I dati della BEI mostrano che lo scorso anno i finanziamenti per progetti legati ai combustibili fossili sono stati pari a quasi 2 miliardi di euro, per un totale di 13,4 miliardi dal 2013. A fronte di questi numeri, un arresto immediato sarebbe accolto come un serio impegno da parte dell’Europa per affrontare il riscaldamento globale, allineandosi con gli obiettivi espressi dall’accordo di Parigi. Al contempo, la presidente della Commissione Ursula von der Leyen ha chiesto alla BEI di impegnare in “progetti verdi” la metà dei 60-80 miliardi di euro che ogni anno vengono investiti dall’istituto, così da diventare una “Banca climatica”.
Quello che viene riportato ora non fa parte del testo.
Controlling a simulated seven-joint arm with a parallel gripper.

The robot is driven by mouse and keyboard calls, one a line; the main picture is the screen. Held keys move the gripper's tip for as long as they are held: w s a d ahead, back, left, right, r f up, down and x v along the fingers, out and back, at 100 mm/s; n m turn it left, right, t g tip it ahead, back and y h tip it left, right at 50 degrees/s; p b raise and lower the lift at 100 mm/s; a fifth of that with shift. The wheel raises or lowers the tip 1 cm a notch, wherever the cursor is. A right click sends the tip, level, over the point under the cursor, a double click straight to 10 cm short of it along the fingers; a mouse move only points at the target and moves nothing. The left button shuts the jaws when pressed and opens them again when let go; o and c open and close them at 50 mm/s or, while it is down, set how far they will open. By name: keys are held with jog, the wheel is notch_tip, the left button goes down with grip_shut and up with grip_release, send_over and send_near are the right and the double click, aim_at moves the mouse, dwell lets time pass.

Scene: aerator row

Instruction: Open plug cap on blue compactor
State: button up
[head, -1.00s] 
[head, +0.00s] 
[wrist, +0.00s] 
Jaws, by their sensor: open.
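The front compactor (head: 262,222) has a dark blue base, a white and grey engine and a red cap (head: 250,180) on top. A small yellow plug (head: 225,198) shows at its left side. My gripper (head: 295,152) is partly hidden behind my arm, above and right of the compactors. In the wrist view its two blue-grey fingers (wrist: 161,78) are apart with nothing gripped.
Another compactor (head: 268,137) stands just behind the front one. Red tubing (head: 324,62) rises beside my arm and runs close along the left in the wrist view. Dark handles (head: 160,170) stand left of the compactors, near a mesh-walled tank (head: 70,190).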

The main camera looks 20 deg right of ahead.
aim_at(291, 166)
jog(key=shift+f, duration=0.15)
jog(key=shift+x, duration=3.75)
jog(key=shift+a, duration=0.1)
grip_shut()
La proposta discussa martedì dovrebbe richiedere una maggioranza ordinaria, composta da almeno 1/3 degli investitori che rappresentano il 50% del capitale (rappresentati dagli Stati membri). Secondo Reuters, Wenrner Hoyer (amministratore delegato di BEI) ha dichiarato che ci si aspetta ambizione da parte dell’istituto: “abbiamo dato ascolto alla call to action internazionale, ora non dovremmo deludere”.

Se i piani verranno davvero approvati, la BEI fornirà sostegno a quegli Stati membri con un percorso di transizione più impegnativo verso investimenti verdi.  Per tali ragioni, il dibattito più aspro si avrà sulla definizione di cosa sia o non sia un “investimento verde”: l’emissione di obbligazioni verdi dovrebbe raggiungere quest’anno i 250 miliardi di dollari, ma la definizione di ciò che si qualifica come come è una questione ancora tutta aperta.